Спасибо, что не забываете. И как же давно мы не виделись! Смотрю на Ваше фото, где вы такой сурьезный, ленфильмовский, а вспоминаю Вас тогдашнего, с чубчиком. «Звезды над крышей» доставили мне большое наслаждение. И не только мне, но и жене и дочери. Читали вслух. Все-таки, пожалуй, не железо, а нежность Ваша стихия. И в прозе она особенно просвечивает. И «Звезды», и «Васька», и «Нюша», и «Озарение» чудо как хороши. И когда закрываешь книжку, становится грустно и тепло. Грусть – здоровое чувство, говорил, кажется, Короленко, и это очень верно – без грусти нет поэзии. И Вы это, наверно, очень понимаете. Превосходная концовка «Озарения» убеждает в этом. Ей-богу, Вам надо побольше писать прозу, не потому, что года к суровой прозе клонят, а потому, что в прозе Вы остаетесь поэтом, может быть, больше, чем в некоторых стихах.

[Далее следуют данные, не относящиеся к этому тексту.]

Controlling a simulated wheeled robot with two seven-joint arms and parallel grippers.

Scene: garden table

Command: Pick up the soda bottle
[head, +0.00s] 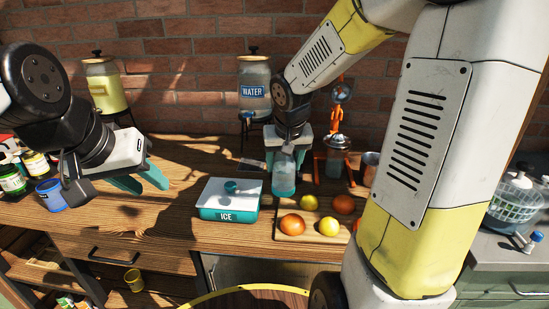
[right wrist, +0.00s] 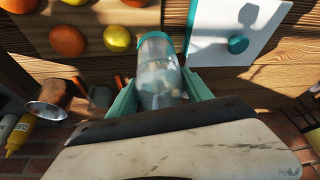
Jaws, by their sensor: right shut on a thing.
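The soda bottle (head: 284,180) is clear with a teal band at its lower end. In the head view it looks upright, between the ice box and the fruit board. My right gripper (head: 286,157) is shut around its upper part from above. The right wrist view shows the bottle (right wrist: 158,75) between the two teal fingers. I cannot tell whether its base touches the table. My left gripper (head: 141,181) is open and empty above the left part of the table, well away from the bottle.
A white and teal ice box (head: 230,213) stands left of the bottle. A board (head: 294,235) with oranges and lemons lies to the right. An orange juicer (head: 336,140) and a metal cup (head: 371,167) stand behind. A water dispenser (head: 254,80) is at the back wall.

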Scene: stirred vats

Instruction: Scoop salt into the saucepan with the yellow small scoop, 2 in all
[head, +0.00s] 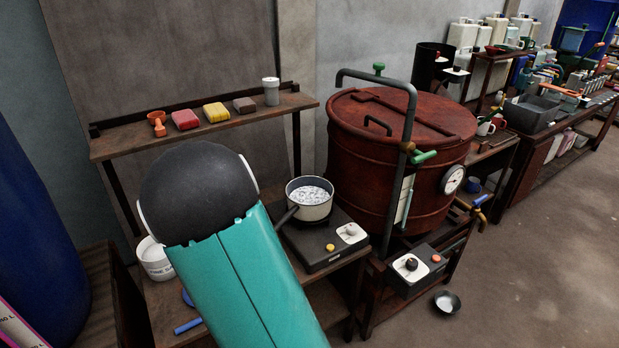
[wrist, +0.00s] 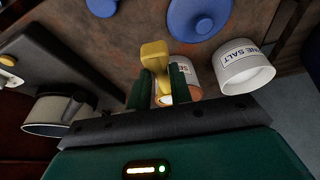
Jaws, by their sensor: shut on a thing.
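The yellow small scoop (wrist: 154,52) is in my gripper (wrist: 160,82), between its two dark green fingers. Whether the scoop holds salt cannot be told. In the head view my teal arm hides the gripper and scoop. The saucepan (head: 325,208) stands on a hot plate, with pale bubbling liquid in it and its handle toward my arm. It also shows at the lower left of the wrist view (wrist: 42,128). The white salt tub (head: 157,268) is left of my arm on the bench. In the wrist view its salt label shows at the right (wrist: 247,72), apart from my gripper.
A second tub with a label (wrist: 190,76) is partly behind my gripper. Blue utensils (head: 188,326) lie on the bench. A shelf (head: 250,117) with coloured blocks is behind; a big red vat (head: 375,160) stands right.

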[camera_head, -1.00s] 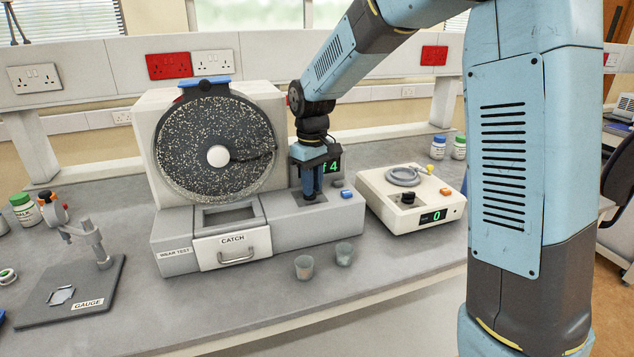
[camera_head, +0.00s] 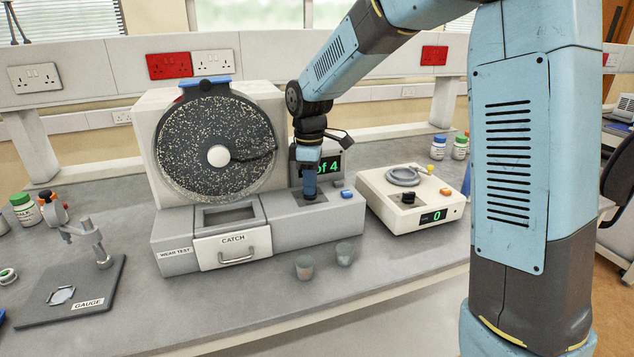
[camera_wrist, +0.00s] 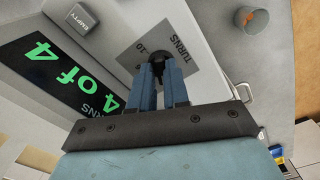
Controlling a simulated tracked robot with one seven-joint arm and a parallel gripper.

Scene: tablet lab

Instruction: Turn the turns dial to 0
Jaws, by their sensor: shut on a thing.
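The turns dial (camera_wrist: 158,58) is a dark knob on a grey plate marked TURNS on the wear test machine (camera_head: 283,232). My gripper (camera_head: 309,193) points down onto the dial and is shut on it; it also shows in the wrist view (camera_wrist: 166,68). The fingers hide most of the dial and its pointer. The machine's display (camera_wrist: 58,75) reads "4 of 4" in green in the wrist view; in the head view my wrist covers part of it.
A white device with a green 0 display (camera_head: 408,207) stands to the right. A gauge stand (camera_head: 70,285) is at the left.

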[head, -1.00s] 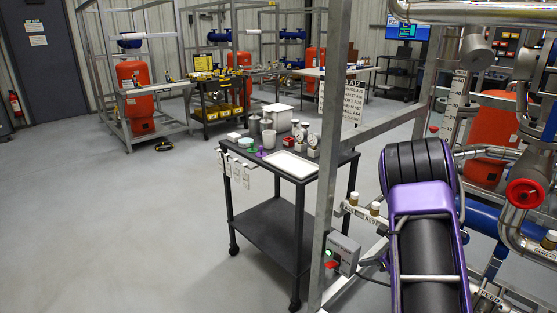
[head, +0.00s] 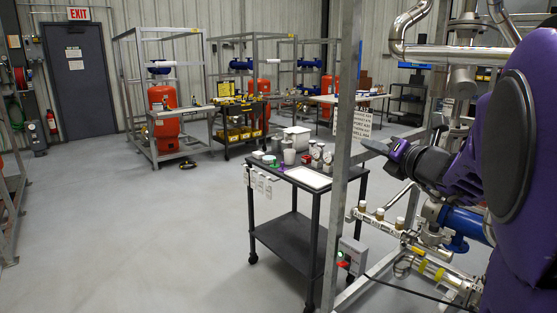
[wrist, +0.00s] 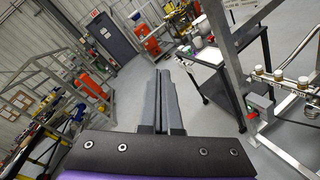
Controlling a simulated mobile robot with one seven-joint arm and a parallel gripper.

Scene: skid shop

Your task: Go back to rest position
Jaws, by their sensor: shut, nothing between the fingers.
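My gripper (head: 376,147) is at the right of the head view, at the end of my purple and black arm, pointing left beside the grey frame post. In the wrist view my gripper (wrist: 162,76) shows its two grey fingers side by side, closed together with nothing between them. The fingers point out over open floor. My arm fills the right edge of the head view and hides part of the piping behind it.
A black cart (head: 292,232) with gauges and a white tray stands left of the grey frame post (head: 341,130). A grey switch box (head: 352,254) and brass-capped valves (head: 380,214) are low on the skid. The floor (head: 130,220) at left is clear.

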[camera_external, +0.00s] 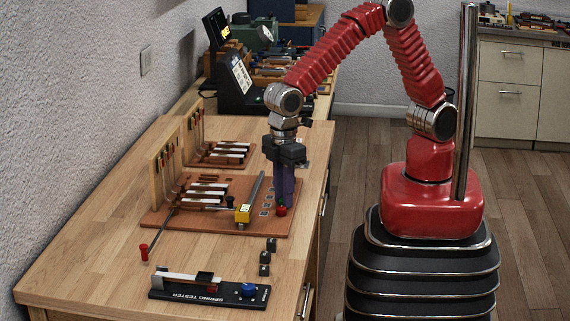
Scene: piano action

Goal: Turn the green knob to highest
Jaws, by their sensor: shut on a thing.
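My gripper (283,205) points straight down over the right edge of the brown board (180,222). Its dark fingers are shut on a small red knob (281,211), which shows at the fingertips. The fingers hide most of the knob, so I cannot tell its turned position. I can make out no green knob. A blue knob (249,289) sits on the black spring tester (208,290) at the table's front.
A yellow block (243,214) with a grey bar stands left of my gripper. Piano action models (167,160) stand on the left. Small dark cubes (265,257) sit near the right edge. A black display unit (238,80) is at the back. Bare wood lies at the front left.

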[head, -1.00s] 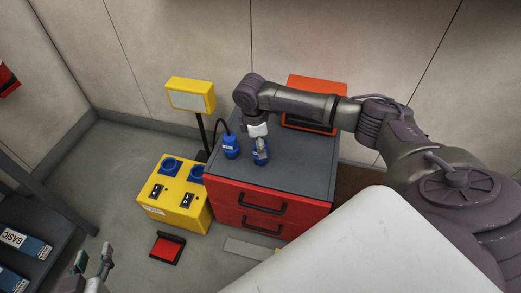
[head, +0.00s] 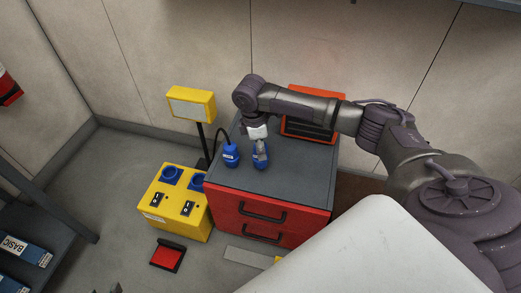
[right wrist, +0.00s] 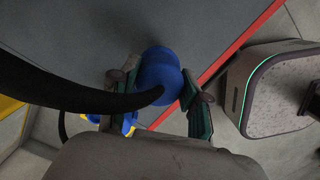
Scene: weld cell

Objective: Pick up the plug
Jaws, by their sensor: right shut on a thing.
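Two blue plugs are on the grey top of the red drawer cabinet. My right gripper (head: 261,148) points down over the right-hand plug (head: 260,161) and is shut on it. In the right wrist view, this plug (right wrist: 158,72) is between the two fingers (right wrist: 158,95), and a thick black cable (right wrist: 60,88) runs from it to the left. The other plug (head: 231,158) stands close to the left, with a black cable arching from its top. Only the tips of my left gripper (head: 110,289) show at the bottom edge.
The drawer cabinet (head: 290,185) carries an orange-red box (head: 310,130) at its back. A yellow box with blue sockets (head: 178,212) and a yellow sign on a post (head: 191,104) stand left of it. A red pedal (head: 167,256) lies on the floor.

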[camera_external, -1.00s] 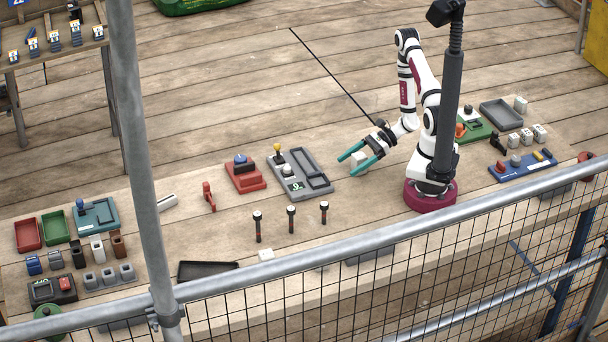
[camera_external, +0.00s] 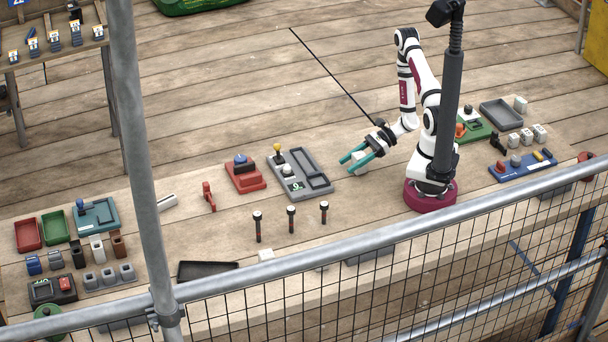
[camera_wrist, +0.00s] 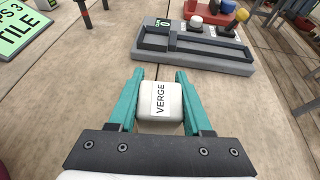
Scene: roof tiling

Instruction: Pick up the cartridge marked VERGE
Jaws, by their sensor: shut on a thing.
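The white cartridge marked VERGE (camera_wrist: 160,101) is between the two teal fingers of my gripper (camera_wrist: 159,88) in the wrist view, with its label facing the camera. The fingers are shut on its sides. In the external view the cartridge (camera_external: 360,160) shows as a pale block at my gripper (camera_external: 357,159), near the foot of my arm. I cannot tell for sure whether it touches the bench or hangs just above it.
A grey tray unit (camera_external: 300,174) with a yellow-topped lever and a green display stands left of my gripper; it is ahead in the wrist view (camera_wrist: 195,45). Bare planks surround the gripper.

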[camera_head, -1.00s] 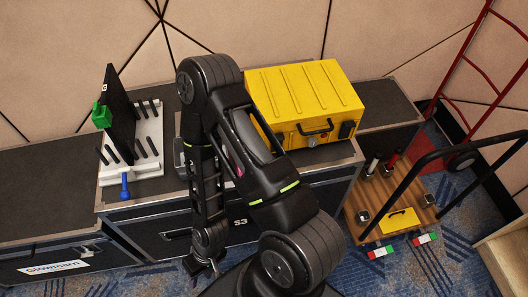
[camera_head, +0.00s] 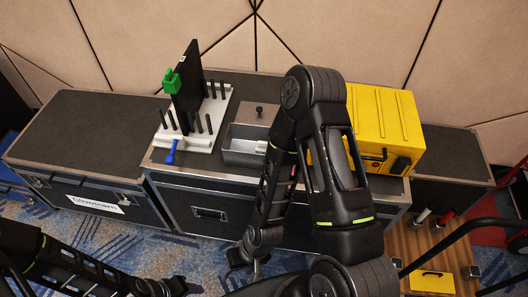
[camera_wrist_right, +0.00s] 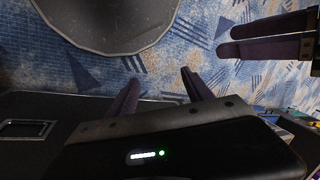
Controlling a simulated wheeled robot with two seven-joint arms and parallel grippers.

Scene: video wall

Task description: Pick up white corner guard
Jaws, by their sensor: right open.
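A small whitish piece (camera_head: 262,147) shows at the right end of the grey tray (camera_head: 240,158), partly hidden by my right arm; I cannot tell whether it is the white corner guard. My right gripper (camera_head: 247,266) hangs low in front of the cases, away from the tray. My left gripper (camera_head: 178,288) is at the bottom edge of the head view, low over the carpet. Two dark fingers close together, apparently its own, show in the right wrist view (camera_wrist_right: 268,37).
On the black case (camera_head: 205,190) stand a white pegged base (camera_head: 202,137) with an upright black panel (camera_head: 187,85), a green clamp-like piece (camera_head: 171,82) and a blue piece (camera_head: 171,152). A yellow toolbox (camera_head: 385,125) sits at right.

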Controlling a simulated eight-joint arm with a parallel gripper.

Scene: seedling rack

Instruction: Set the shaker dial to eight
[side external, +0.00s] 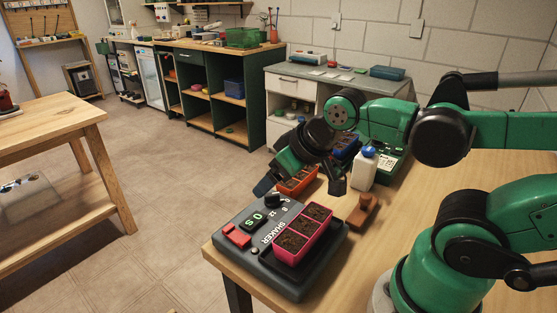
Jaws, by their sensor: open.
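The shaker (321,263) is a dark grey box near the table's front corner. Its black dial (272,200) is at the far end of the panel, with small pale numbers around it. I cannot tell where the dial points. A display (259,217) shows pale green digits, and red buttons (238,236) lie below it. A pink tray (291,257) of soil stands on the shaker. My gripper (298,190) is open above the far end of the shaker, with one finger near the dial in the picture. I see no contact with the dial.
An orange soil tray (298,181) and a blue one (345,146) stand behind my gripper. A blue-capped white bottle (363,172) and a brown wooden block (363,212) stand to the right. The wooden table (420,190) has free room right of these.

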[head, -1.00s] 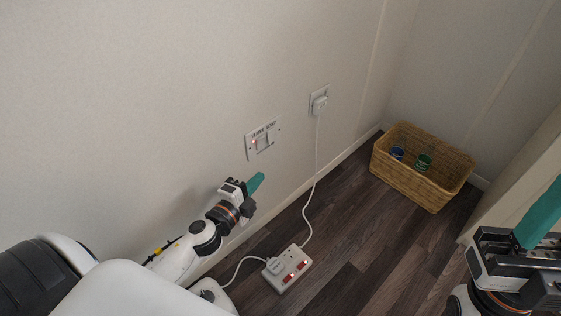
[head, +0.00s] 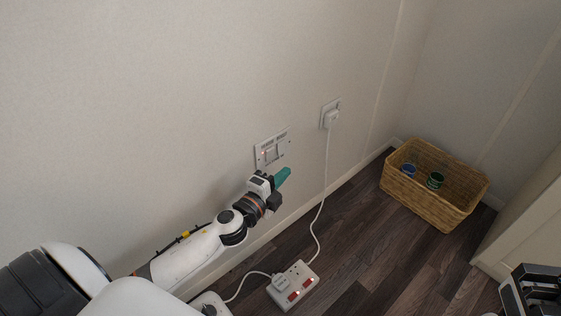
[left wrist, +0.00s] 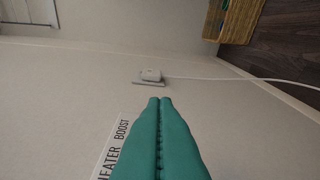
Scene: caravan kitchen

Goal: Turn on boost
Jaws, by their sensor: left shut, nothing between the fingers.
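A white double switch panel (head: 272,149) is on the wall in the head view. A small red light shows on its left switch, and its right switch (head: 281,148) looks unlit. In the left wrist view its printed label (left wrist: 113,148) reads HEATER and BOOST; my fingers hide the switches there. My left gripper (head: 287,173) has teal fingers, shut and empty, just below and to the right of the panel. Its closed tips (left wrist: 160,100) also show in the left wrist view. I cannot tell whether they touch the wall. My right gripper (head: 535,285) shows only its body at the lower right edge.
A white plug sits in a wall socket (head: 332,113) right of the panel, with its cable (head: 325,185) hanging down. A power strip (head: 294,286) lies on the dark floor. A wicker basket (head: 434,187) with cups stands in the corner.

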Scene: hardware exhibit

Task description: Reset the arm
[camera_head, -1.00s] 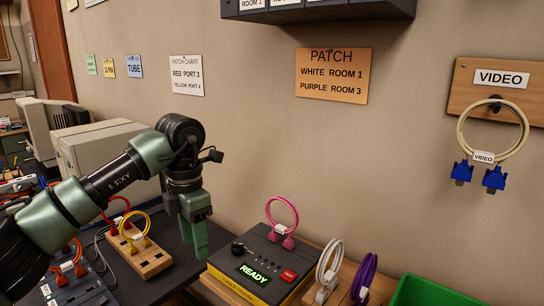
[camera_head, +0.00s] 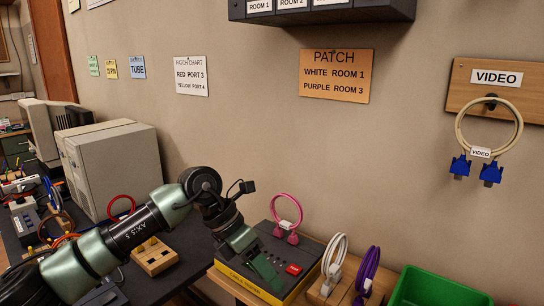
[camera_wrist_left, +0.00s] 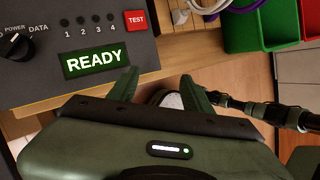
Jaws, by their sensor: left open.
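My left arm comes in from the left in the head view. Its gripper (camera_head: 266,272) hangs over the front of the cable tester (camera_head: 262,233), a dark box with a yellow front edge and a red button. In the left wrist view the two green fingers (camera_wrist_left: 160,88) stand apart with nothing between them. They are beside the lower right edge of the tester (camera_wrist_left: 100,35). Its screen (camera_wrist_left: 93,60) reads READY; in the head view the gripper hides that screen. My right gripper is not identifiable in either view.
A pink cable (camera_head: 287,212) stands at the tester's back. White (camera_head: 334,255) and purple (camera_head: 367,272) cables sit on a wooden holder to its right. A green bin (camera_head: 440,287) is at lower right. A wooden block (camera_head: 155,258) and a beige computer (camera_head: 115,165) are left.

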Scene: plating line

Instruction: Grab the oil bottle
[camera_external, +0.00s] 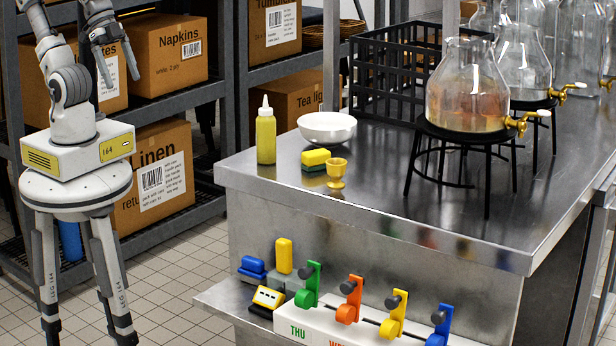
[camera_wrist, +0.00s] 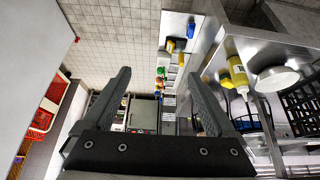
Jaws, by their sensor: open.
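The oil bottle (camera_external: 265,138), yellow-green with a white nozzle, stands upright on the left end of the steel counter (camera_external: 400,212) in the external view. It also shows in the wrist view (camera_wrist: 238,72), to the right of my fingers. My gripper (camera_wrist: 160,78) is open with nothing between its fingers. In the external view my gripper is at the upper left, in front of the shelves, apart from the bottle and well to its left.
Glass dispensers (camera_external: 467,85) on black stands and a black crate (camera_external: 385,75) are further right. Shelves with boxes (camera_external: 163,48) stand behind; colored levers (camera_external: 349,300) sit below.

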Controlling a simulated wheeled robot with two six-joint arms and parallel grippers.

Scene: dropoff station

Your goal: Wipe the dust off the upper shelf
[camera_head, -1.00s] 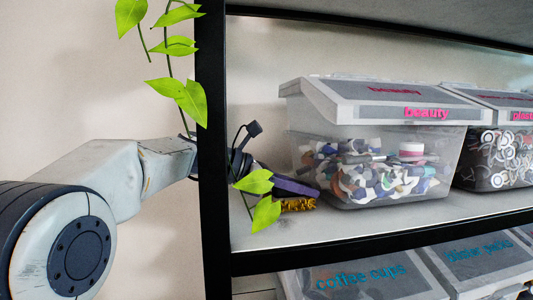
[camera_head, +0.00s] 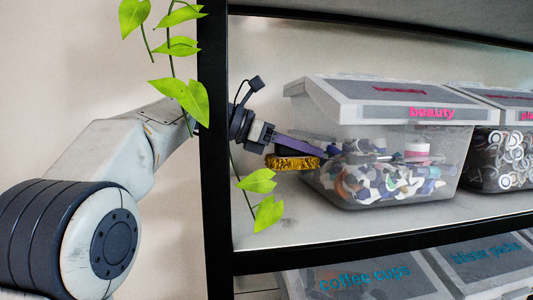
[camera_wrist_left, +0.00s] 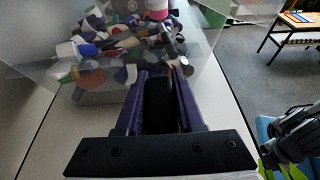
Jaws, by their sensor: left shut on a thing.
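My left gripper (camera_head: 320,147) reaches past the black post, over the left end of the upper shelf (camera_head: 310,225). Its purple fingers are shut on a brush with yellow bristles (camera_head: 292,162), which point down. The brush is raised clear of the shelf surface, close to the left side of the clear "beauty" bin (camera_head: 385,105). In the left wrist view, the brush's black body (camera_wrist_left: 158,105) sits between the purple fingers (camera_wrist_left: 165,78), with the bin's contents just beyond. Faint greyish marks show on the pale shelf; whether they are dust I cannot tell.
A black post (camera_head: 214,170) stands between my forearm and the shelf interior. Green vine leaves (camera_head: 268,214) hang at the shelf's left end. A second bin (camera_head: 497,150) stands to the right. Lidded bins (camera_head: 370,278) stand below. The shelf front is bare.

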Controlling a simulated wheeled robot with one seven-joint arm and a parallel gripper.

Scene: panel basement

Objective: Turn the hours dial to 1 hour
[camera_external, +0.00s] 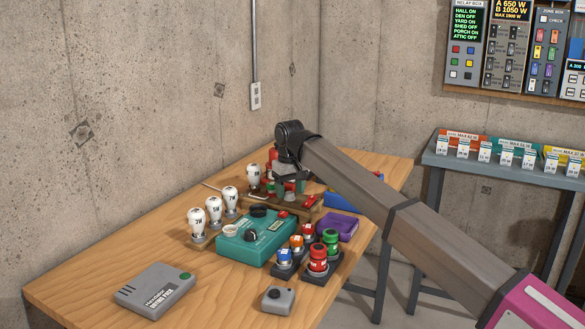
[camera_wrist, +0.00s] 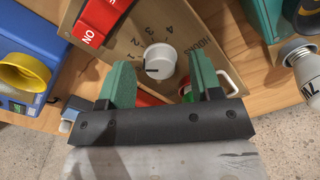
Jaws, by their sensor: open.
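The hours dial (camera_wrist: 160,60) is a white round knob with a dark pointer mark on a tan panel (camera_wrist: 112,40) marked HOURS. Numerals 2, 3 and 4 show around it. The pointer mark faces left in the wrist view, below the 2; I cannot read the mark it meets, as a finger is close there. My gripper (camera_wrist: 161,66) is open, with one green finger on each side of the dial and visible gaps to it. In the external view my gripper (camera_external: 290,176) is over the back of the workbench, and the dial is hidden.
A red ON switch (camera_wrist: 98,18) sits beside the dial on the panel. A blue box with a yellow ring (camera_wrist: 22,72) is at left, a bulb (camera_wrist: 302,62) at right. A teal box (camera_external: 257,236) and white bulbs (camera_external: 197,222) stand nearer on the wooden bench (camera_external: 85,280).

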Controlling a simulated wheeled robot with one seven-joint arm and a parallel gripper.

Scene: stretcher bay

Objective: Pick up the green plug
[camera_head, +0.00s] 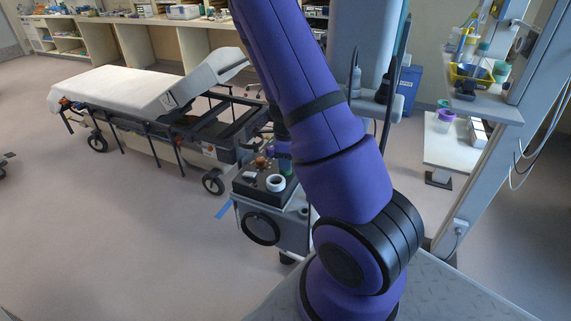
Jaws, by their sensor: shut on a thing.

«Позиция» – книга неровная, опять-таки там Вы хороши, где не рассуждаете, а любите. «На острове Княжно» выпелось само собой, и это волнует и на сердце становится тепло... Стихи о любви мне нравятся больше всего, в них как-то очень сказываетесь Вы с добрым мужским озорством, с какой-то мягкой грустинкой. И хотя Вам уже за тридцать, но Вам очень идет быть молодым и немножечко хмельным от ощущения быстротекущей жизни...
Здорово получились «Кинозвезды» с совершенно ошеломительными последними двумя строчками. Вот ведь и, так сказать, идейное стихотворение, а ничего не скажешь – стихи. А в некоторых стихах идейность торжествует над поэзией – в каких сами знаете.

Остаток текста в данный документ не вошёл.